Choosing Friends and Mythologies

One of the darker sides of religion features in its adherents' habit to accept and reject friends on the basis of the mythos they have chosen to explain their universe. Pooling resources with people subscribing to similar metaphysical beliefs is unfortunately not the optimal means of connecting with the existing base of sentient beings, as it severely narrow down your possibilities, not unlike in the case of a monoglot stuck with an obscure language.


The narrower you draw the scope of your connections, the smaller the possibilities of your being holistically nourished by social interaction shrink. On the other hand, should you choose to expand the range of your connections above and beyond identifications and defenses rising from particular belief systems, the specifics of which are not all that essential in the grand scheme of things, you would effectively maximize your interactive potential in life.

Unfortunately beliefs and mythologies don't function as a straight procedural equation. People can get highly emotional and irrational over their beliefs, and particularly so when they feel their particular existential framework is under expressed, implied or assumed threat from contradicting views. Crossing through a number of religious communities over the years has shown me just how temporary, frail and superficial many relationships based on religion have been.

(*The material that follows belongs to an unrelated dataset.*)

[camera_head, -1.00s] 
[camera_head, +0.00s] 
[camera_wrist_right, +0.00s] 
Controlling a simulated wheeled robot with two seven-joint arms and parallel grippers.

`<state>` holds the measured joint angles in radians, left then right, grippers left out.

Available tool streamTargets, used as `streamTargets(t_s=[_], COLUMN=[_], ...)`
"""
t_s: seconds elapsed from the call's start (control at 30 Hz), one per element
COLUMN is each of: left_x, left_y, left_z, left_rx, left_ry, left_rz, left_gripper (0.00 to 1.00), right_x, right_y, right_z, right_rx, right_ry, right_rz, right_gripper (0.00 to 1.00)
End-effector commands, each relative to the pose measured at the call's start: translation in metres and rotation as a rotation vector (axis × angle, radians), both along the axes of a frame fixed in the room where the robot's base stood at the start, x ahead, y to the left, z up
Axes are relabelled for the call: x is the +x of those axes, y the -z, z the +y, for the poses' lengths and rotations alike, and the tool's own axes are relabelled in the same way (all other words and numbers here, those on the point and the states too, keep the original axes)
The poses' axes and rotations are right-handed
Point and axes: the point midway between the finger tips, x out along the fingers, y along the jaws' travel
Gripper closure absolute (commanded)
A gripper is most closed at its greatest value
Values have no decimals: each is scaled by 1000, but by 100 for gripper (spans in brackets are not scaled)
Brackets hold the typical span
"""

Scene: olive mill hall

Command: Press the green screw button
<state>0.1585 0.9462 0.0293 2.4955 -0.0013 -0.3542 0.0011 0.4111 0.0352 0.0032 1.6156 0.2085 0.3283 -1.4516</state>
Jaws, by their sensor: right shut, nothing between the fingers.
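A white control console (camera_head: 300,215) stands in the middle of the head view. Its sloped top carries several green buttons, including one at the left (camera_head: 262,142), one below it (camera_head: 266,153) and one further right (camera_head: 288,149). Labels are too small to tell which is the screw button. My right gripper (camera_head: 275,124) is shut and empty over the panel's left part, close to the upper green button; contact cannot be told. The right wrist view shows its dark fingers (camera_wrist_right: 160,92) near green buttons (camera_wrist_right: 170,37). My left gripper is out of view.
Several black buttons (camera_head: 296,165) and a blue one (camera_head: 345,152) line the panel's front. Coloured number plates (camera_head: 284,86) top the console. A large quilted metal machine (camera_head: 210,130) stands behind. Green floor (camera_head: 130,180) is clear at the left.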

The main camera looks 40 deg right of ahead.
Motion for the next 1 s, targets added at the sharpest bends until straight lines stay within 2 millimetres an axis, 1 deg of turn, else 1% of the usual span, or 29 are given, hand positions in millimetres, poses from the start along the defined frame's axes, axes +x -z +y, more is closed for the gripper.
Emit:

Should anyone wonder with my often pointed critique of common beliefs, I'm as a matter of fact against endorsing any given view as the final and ultimate word in metaphysics, including my own. All beliefs are subjective, inasmuch as experience itself is a subjective phenomenon. One pet future utopia of mine is a world where the humanity at large has evolved to a point where metaphysical relativism is so widely taken as a self-evident value that the mere concept of religious friction is a barely intelligible oxymoron.